- _PROMPT_
Only the lines from the start of the data through the line with "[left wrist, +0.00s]" belong in the copy. Restate them word for word, minus the pictures.
╭─ RECORD LIST
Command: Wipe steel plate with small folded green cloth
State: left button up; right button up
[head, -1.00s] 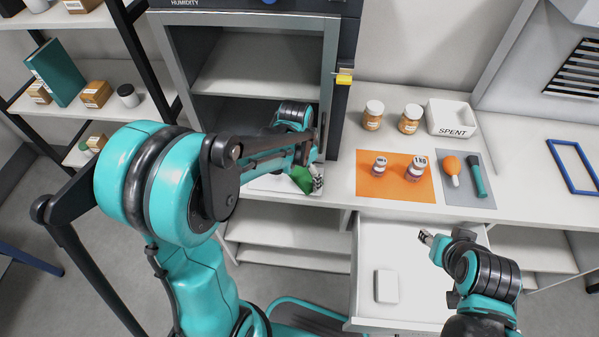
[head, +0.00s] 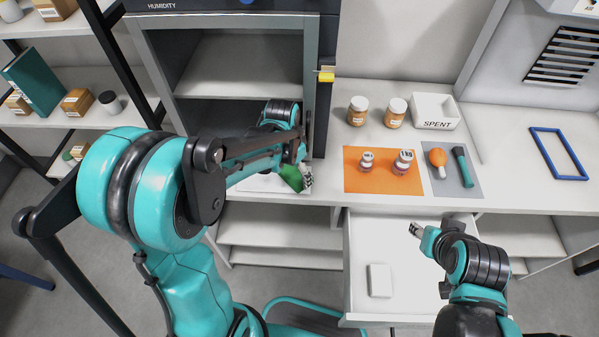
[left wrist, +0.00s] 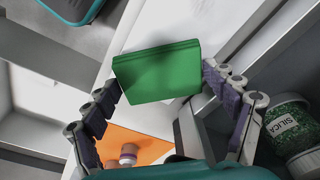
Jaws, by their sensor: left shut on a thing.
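The small folded green cloth (head: 291,177) is held in my left gripper (head: 306,178), at the front of the counter below the open cabinet. In the left wrist view the green cloth (left wrist: 157,71) sits between the two fingers (left wrist: 165,108) as a flat block. A pale flat plate (head: 258,184), seemingly the steel plate, lies under my left arm and gripper and is mostly hidden. I cannot tell whether the cloth touches it. My right gripper (head: 417,230) is over the open drawer, with its fingers too small to read.
An orange mat (head: 375,183) with two small jars and a grey mat (head: 447,187) with a bulb and a dark green-handled tool lie to the right. The drawer (head: 390,255) stands open, holding a white block.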

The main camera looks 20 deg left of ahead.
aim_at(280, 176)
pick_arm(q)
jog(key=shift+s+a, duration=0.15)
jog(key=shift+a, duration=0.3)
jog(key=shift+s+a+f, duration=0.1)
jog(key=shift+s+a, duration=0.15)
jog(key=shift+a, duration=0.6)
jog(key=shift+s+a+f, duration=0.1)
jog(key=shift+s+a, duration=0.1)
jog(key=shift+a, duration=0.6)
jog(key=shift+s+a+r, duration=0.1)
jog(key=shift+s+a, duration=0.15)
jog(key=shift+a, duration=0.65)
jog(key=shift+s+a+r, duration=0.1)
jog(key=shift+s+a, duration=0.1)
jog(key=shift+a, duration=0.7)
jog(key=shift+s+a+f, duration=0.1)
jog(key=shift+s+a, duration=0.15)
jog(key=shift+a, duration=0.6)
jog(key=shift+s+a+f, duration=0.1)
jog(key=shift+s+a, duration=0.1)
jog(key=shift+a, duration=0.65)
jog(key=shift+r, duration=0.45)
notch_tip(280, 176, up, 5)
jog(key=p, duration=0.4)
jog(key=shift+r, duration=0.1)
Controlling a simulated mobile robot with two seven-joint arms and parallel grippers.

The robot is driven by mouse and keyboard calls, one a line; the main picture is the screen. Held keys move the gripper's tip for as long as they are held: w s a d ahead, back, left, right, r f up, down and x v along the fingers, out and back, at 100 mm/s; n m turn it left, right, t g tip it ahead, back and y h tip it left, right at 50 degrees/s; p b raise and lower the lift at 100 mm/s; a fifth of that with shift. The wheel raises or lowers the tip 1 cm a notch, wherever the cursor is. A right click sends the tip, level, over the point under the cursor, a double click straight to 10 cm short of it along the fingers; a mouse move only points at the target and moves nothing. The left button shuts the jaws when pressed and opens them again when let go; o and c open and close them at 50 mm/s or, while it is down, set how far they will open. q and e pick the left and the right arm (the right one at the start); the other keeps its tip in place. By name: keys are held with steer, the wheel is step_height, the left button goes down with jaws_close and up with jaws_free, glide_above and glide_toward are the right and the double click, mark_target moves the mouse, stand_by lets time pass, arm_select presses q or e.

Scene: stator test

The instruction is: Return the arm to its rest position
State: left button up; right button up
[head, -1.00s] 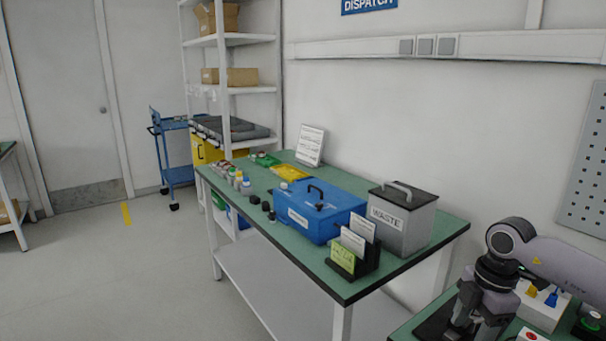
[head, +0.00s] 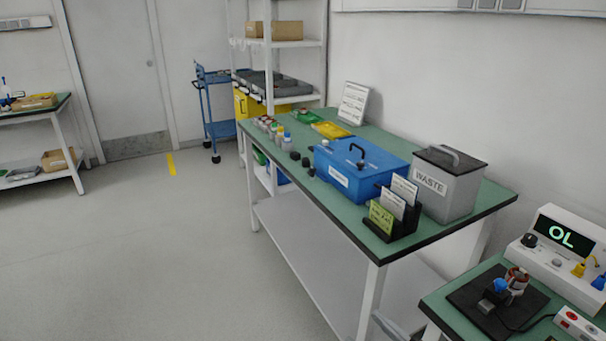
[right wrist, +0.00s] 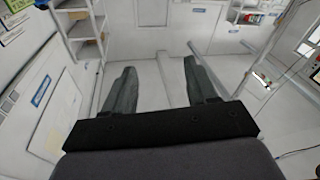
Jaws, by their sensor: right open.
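My right gripper (right wrist: 158,90) shows in the right wrist view with its two grey fingers spread wide apart and nothing between them. Beyond the fingers are white wall, floor and shelving, tilted in the picture. My left gripper is in neither view.
A green-topped bench (head: 345,218) carries a blue box (head: 350,170), a grey waste bin (head: 455,192) and a black card holder (head: 385,226). At lower right, a meter (head: 555,245) reading OL stands behind a black fixture (head: 490,305) holding a copper-wound part. Floor at left is clear.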

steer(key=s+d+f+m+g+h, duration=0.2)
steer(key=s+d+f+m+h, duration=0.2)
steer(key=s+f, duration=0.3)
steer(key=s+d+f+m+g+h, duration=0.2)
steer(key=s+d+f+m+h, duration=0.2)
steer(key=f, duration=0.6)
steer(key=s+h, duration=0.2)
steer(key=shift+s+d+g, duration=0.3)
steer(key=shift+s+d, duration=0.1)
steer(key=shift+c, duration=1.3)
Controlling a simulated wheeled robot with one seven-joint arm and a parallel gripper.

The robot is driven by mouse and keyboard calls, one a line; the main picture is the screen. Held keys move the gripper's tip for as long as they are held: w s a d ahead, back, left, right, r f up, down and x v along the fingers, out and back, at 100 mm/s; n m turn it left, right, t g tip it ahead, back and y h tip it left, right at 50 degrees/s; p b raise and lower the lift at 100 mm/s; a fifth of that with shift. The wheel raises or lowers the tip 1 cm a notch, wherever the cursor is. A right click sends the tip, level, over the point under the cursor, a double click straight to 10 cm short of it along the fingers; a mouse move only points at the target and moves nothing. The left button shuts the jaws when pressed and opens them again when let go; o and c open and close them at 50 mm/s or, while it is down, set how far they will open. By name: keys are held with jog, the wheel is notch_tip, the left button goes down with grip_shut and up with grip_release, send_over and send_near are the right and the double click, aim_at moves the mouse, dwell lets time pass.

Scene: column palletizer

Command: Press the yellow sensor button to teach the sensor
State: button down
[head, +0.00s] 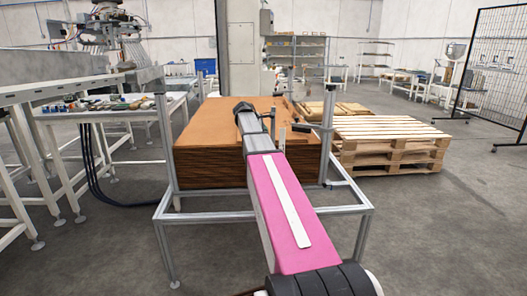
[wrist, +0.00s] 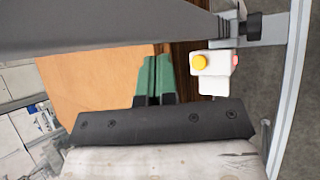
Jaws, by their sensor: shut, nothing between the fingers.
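The sensor (wrist: 209,74) is a small white block in the wrist view, right of the middle. Its yellow button (wrist: 199,62) is round and faces my wrist camera. My gripper (wrist: 156,62) shows its two green fingers side by side, shut and empty, just left of the sensor. A small gap shows between the fingers and the sensor in the picture; I cannot tell their difference in depth. In the head view my arm reaches forward over the metal frame, and I cannot make out the yellow button there.
A stack of brown sheets (head: 205,160) stands inside a metal frame (head: 220,216). A metal rail (wrist: 292,75) runs beside the sensor. Wooden pallets (head: 395,150) stand to the right, and a workbench (head: 120,112) to the left. Floor is open at right.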

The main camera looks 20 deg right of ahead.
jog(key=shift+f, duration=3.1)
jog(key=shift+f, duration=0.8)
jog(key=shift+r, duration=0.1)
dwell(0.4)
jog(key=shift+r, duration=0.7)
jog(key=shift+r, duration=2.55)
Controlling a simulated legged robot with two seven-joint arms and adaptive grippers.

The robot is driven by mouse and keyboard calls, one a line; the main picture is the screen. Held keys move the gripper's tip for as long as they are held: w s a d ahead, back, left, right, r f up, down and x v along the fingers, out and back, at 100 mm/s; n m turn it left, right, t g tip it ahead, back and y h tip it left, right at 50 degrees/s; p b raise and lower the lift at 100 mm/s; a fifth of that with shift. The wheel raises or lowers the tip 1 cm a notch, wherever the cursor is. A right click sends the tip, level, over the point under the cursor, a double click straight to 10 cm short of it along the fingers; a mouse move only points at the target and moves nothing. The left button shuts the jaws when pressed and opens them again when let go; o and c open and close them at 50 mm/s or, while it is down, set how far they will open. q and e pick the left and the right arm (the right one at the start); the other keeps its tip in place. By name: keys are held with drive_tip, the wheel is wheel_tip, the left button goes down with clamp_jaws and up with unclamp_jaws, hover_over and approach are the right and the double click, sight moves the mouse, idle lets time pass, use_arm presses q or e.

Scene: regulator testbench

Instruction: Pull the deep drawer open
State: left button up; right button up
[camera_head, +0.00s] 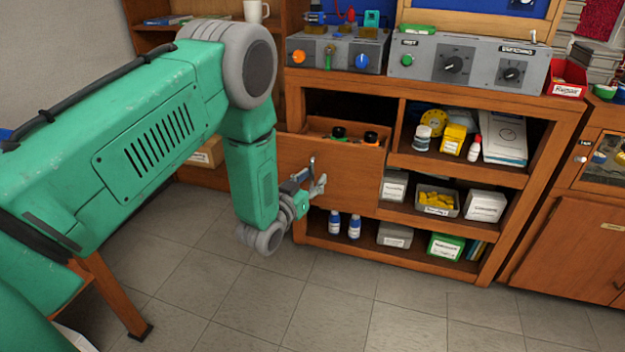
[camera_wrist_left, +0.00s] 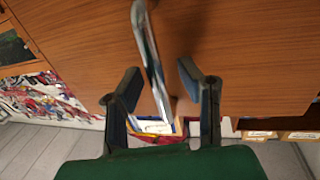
╰─
- _OUTPUT_
Command: Wipe steel plate with small folded green cloth
State: left button up; right button up
[head, -1.00s] 
[head, +0.00s] 
[left wrist, +0.00s] 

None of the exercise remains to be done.